How To Store Fresh Vegetables For Months … Without A Refrigerator

Gardeners find spring and summer to be all about growing food, and the fall and winter about storing food.  Fall brings a large and bountiful harvest from your own garden as well as more inexpensive prices from the local farmers markets.  But in the winter months, pricing on produce seem to rise considerably.  So it makes sense to store as much as you can when fresh produce is in abundance and cheap.

One of the easiest and oldest ways to preserve your fresh fruits and veggies through those winter months is with cold storage, also know to some as root cellaring.  Historical records in fact, indicate that the aboriginal people from the land down under Australia, were using techniques of taking their food and burying in the ground to help preserve it more than 40,000 years ago, and in the 17th century England walk-in root cellars started to become more and more popular.

What is a root cellar you might ask?  It’s simply an underground room used for preserving your fruits and veggies for several weeks or even months.  Many homes tend to have them built into the basement or even separate from their home.  Some major features of the cellars are simple, they are cool in temperature, and have the right level of humidity and are well-ventilated.


The cooler temperatures help to preserve the produce by simply slowing the rate at which produce release ethylene gas and helps to slow the rate at which they start to go bad.  Essentially that’s the reason we use a refrigerator.

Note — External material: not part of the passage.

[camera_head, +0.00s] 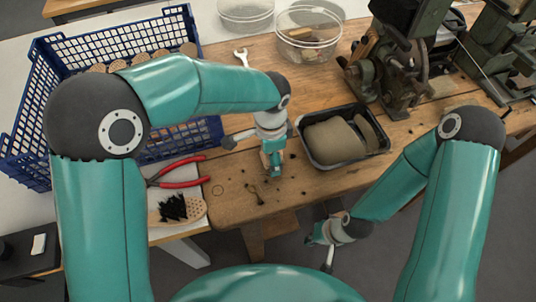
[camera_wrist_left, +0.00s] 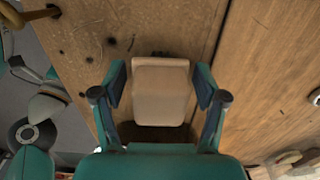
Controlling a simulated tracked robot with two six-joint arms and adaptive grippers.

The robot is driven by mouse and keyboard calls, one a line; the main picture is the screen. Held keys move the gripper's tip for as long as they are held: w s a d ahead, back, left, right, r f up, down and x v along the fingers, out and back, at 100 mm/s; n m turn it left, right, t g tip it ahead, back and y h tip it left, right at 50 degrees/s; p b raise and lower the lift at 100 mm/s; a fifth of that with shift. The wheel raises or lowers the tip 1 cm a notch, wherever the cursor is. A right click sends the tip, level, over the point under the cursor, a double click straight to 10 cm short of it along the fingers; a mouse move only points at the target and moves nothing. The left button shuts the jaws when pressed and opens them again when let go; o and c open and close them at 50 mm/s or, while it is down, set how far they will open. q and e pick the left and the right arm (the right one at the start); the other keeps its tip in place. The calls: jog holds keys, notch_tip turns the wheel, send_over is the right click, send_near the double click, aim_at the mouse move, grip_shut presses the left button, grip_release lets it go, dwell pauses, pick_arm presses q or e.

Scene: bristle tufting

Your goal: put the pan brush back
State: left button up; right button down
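A pale wooden brush back (camera_head: 190,213) with small holes and a tuft of black bristles lies at the table's front left edge. I cannot tell whether it is the pan brush. My left gripper (camera_head: 271,163) points down low over the wooden table, left of the black tray. In the left wrist view a plain tan block (camera_wrist_left: 160,92) lies between its open fingers (camera_wrist_left: 160,85), with a narrow gap on each side. No bristles show on this block. My right gripper (camera_head: 325,235) hangs in front of the table's edge; its fingers are too small to read.
A black tray (camera_head: 305,146) holds tan rounded pieces. Red-handled pliers (camera_head: 181,173) lie beside the blue crate (camera_head: 50,70) of wooden pieces. Small dark bits dot the table's front.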

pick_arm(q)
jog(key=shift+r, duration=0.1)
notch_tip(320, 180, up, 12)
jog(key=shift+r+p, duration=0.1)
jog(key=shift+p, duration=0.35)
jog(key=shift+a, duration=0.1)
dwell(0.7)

The ideal temperature should be between 32 and 50 degrees Fahrenheit, but it depends largely on what type of fruits and vegetables you are looking to store.


Humidity is another one of these important factors in how successful you are with your cold storage.  Most of your produce tends to store best in an environment in which the relative humidity level is high- often between 85-95%.  Due to the construction of most root cellars, they will tend to be naturally humid but it’s a good idea to include a hygrometer (an instrument for measuring humidity).

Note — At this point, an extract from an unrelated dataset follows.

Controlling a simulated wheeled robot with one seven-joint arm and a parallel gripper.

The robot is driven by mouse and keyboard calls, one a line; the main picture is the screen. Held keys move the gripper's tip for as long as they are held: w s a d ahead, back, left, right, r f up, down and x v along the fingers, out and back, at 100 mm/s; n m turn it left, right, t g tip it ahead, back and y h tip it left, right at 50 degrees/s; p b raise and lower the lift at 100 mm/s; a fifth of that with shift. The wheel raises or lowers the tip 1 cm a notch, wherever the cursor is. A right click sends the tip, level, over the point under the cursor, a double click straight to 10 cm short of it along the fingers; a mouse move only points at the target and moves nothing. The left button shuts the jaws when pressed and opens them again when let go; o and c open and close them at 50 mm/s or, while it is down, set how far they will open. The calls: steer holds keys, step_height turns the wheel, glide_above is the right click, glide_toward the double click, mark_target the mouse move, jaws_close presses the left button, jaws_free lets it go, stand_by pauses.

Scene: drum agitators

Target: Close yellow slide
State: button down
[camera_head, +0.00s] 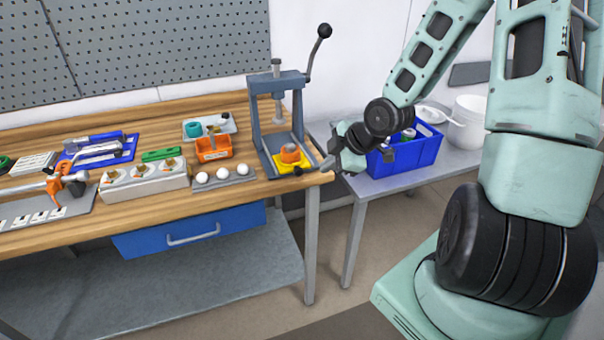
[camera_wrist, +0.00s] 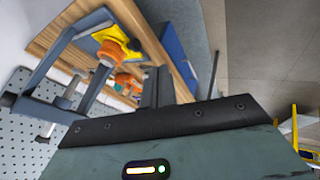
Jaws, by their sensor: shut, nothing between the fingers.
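The yellow slide (camera_head: 293,165) sits at the base of a grey-blue lever press (camera_head: 254,115) on the right end of the wooden bench. It sticks out toward the bench's front edge, with a dark knob (camera_head: 298,171) at its front. An orange ring-shaped part (camera_head: 290,153) stands on the slide, in front of the press uprights. The yellow slide also shows at the top of the wrist view (camera_wrist: 103,33), with the orange part (camera_wrist: 113,52) beside it. My gripper (camera_head: 328,165) is shut and empty, just right of the slide and apart from it. Its fingers also show in the wrist view (camera_wrist: 158,78).
A blue bin (camera_head: 408,155) and a white bucket (camera_head: 467,122) stand on the grey side table, behind my gripper. White balls on a grey tray (camera_head: 225,182) and an orange caddy (camera_head: 214,152) are left of the press. The press lever (camera_head: 315,50) rises high.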

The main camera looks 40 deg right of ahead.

Also if you find that your root cellar is a little too dry, there are ways of increasing the humidity by sprinkling a little water on the floor (if the floor is gravel or earth) or even using some damp sawdust.  The other side of that coin is if you find your humidity level is a little too high, you can always lower it by adding barrels of rock salt or even by making sure the ventilation is increased a bit.

Air Circulation

Another key element to your root cellar’s success is proper ventilation.  This helps you gain greater temperature control and is also important for controlling the ethylene gases that your produce will release, increasing your grasp on how long your food can be stored.  If these gases aren’t able to escape properly, they can lead to your entire root cellar rotting much more quickly.

At minimum, your root cellar should have an outlet vent and inlet vent although you can also have more. Remember if you’re new to the root cellar, inlet vents should be placed lower, and your outlet vents should be higher.  Depending upon the weather conditions outside of your root cellar, the vents can be closed or opened in order to keep the temperature inside more consistent for the contents inside.

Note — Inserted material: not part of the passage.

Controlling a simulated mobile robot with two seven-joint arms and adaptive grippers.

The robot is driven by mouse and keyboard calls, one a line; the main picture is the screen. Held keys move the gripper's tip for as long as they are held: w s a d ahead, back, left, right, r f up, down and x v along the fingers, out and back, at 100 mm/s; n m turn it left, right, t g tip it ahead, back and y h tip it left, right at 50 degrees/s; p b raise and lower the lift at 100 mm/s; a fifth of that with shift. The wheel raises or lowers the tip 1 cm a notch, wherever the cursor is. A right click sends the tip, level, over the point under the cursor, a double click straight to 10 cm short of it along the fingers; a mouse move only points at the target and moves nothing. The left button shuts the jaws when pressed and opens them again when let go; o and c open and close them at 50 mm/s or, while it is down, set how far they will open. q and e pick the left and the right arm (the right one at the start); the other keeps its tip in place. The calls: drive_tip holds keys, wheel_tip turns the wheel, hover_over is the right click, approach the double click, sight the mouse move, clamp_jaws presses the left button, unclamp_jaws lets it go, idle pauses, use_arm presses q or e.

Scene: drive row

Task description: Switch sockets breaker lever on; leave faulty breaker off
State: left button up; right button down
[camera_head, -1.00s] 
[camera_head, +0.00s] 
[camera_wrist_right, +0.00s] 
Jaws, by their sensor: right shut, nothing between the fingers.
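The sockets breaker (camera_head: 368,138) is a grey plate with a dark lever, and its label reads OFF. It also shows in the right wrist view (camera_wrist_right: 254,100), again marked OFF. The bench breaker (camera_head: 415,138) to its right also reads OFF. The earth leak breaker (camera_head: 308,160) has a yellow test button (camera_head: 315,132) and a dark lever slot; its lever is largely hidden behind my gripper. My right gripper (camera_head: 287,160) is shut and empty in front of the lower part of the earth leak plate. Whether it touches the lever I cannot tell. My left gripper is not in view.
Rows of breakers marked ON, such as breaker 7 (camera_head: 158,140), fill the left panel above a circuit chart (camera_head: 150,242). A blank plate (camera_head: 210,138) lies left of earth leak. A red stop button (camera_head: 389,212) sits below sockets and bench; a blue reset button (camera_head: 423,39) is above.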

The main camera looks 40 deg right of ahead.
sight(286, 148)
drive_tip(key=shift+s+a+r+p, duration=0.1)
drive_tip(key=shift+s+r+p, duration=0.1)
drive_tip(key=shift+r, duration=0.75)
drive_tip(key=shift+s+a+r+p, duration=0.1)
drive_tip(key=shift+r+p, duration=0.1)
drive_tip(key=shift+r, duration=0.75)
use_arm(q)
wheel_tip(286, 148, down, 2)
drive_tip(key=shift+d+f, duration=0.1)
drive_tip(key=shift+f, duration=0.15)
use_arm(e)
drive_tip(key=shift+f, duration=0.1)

What foods can be kept in a Root Cellar?

Beets, carrots, onions, and potatoes tend to store very well even for several months through the winter.  Apples are another one of those that can stay quite tasty for a longer period of time in cold storage.

What a lot of people may not realize is that when stored properly, you can even have produce like tomatoes, cucumbers and cauliflower as well.  Granted these delicious items take a little more care in their storage.  Tomatoes can be stored in boxes in a single layer, cucumbers can be housed in waxed or moist packaging, and that tasty cauliflower can be simply wrapped in leaves.

How should I arrange my Root Cellar?

When you go to stock your root cellar, it’s always a good practice to take air circulation into consideration. Shelving should be arranged to promote plenty of airflow around your produce; and try not to cram those suckers in there like sardines, they can’t breath.

If you choose to store food on the floor, use pallets or something like cinder blocks to raise them up an inch or two off the ground in order to get plenty of airflow to them.  Remember to do a little research into produce that produce higher levels of ethylene gas and make sure those are placed higher up and closer to the outlet vents.  Some fruits that are of concern are your apples, tomatoes, and pears.  If you have some strong smelling foods such as cabbages, wrap them in newspaper to help prevent other foods absorbing that cabbage type odor.

Guarding Against those pesky Rodents

One of those huge problems you may run into  with your root cellars is rodent infestation.  To help prevent this ensure that all of your entry points, including your vents, are covered with something like wire mesh.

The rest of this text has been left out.